◆ **EXERCISE DIRECTIONS**
Read through the data and count the lines that contain the string "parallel"; give only the result.

◆ **DATASET**

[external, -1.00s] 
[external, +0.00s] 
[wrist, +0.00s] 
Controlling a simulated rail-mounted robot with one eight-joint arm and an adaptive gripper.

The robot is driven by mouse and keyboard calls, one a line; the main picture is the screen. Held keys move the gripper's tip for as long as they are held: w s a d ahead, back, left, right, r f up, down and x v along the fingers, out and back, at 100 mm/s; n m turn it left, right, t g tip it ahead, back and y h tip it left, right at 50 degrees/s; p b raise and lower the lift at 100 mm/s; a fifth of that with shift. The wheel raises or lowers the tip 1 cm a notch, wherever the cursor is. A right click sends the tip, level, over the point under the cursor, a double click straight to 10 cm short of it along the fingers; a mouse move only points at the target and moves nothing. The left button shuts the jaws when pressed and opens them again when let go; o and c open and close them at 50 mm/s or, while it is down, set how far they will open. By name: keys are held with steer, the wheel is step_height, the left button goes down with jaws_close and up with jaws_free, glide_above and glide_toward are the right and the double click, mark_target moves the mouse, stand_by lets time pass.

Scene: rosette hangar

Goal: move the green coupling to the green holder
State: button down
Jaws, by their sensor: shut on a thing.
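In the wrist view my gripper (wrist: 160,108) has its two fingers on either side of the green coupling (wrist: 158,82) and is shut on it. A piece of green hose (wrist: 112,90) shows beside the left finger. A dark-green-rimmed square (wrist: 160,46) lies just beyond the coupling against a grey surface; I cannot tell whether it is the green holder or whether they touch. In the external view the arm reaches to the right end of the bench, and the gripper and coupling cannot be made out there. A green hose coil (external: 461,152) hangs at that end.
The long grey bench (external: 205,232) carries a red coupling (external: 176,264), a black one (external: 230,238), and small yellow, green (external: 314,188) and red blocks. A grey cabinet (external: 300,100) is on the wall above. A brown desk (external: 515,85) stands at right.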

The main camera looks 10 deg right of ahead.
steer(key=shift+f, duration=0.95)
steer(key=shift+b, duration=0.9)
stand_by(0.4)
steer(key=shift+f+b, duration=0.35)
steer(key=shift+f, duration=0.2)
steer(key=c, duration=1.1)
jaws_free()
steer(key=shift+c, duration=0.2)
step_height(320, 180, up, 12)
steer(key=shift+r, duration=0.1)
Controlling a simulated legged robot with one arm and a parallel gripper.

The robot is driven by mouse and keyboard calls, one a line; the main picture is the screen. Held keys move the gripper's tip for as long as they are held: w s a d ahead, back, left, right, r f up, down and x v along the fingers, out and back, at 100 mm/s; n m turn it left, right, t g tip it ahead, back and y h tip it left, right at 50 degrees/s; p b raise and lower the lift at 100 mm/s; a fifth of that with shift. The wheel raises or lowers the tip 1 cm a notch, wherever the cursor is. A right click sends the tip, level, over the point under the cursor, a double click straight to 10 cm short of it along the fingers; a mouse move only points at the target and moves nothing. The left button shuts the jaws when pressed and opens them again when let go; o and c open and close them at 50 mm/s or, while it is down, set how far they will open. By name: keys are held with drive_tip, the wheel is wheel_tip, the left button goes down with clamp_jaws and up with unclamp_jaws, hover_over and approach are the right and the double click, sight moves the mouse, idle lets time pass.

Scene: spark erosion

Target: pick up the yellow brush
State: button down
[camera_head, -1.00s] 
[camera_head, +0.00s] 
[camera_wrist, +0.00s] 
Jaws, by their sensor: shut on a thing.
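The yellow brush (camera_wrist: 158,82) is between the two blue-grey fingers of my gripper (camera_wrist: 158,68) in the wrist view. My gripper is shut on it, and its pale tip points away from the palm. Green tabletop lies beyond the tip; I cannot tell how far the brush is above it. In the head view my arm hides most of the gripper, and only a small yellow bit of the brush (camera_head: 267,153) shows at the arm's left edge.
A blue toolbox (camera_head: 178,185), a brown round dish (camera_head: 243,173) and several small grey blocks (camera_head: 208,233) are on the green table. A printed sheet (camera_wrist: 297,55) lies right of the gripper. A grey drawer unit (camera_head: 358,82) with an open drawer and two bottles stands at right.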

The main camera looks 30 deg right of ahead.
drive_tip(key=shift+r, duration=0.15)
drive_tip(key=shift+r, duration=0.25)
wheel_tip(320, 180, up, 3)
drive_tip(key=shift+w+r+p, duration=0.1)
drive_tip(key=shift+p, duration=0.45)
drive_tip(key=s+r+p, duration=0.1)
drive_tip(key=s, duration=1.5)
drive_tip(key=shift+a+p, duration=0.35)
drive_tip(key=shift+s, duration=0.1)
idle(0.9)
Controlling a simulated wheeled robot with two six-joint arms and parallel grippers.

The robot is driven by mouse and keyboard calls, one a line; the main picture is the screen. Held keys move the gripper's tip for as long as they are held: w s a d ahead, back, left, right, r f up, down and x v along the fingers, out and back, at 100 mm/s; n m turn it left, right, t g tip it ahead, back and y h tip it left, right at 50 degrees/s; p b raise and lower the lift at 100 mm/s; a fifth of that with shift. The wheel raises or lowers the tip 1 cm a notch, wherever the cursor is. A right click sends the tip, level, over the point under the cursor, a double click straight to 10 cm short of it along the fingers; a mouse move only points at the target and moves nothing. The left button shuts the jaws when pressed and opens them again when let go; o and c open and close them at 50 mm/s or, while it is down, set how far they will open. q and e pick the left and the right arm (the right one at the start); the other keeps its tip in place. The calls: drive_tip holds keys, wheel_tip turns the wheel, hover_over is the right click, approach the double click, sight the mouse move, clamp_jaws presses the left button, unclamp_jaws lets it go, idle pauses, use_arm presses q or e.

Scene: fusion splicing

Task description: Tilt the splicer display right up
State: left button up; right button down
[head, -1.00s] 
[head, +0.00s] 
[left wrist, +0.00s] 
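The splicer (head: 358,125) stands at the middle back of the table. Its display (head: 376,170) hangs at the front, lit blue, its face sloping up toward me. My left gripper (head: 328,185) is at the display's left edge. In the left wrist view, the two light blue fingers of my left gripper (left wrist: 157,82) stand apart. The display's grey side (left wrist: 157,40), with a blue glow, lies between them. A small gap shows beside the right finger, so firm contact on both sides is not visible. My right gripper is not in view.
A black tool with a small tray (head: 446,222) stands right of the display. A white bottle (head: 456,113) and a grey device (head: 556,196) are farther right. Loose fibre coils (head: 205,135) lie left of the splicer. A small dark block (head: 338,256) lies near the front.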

◆ **WRITTEN REPLY**
2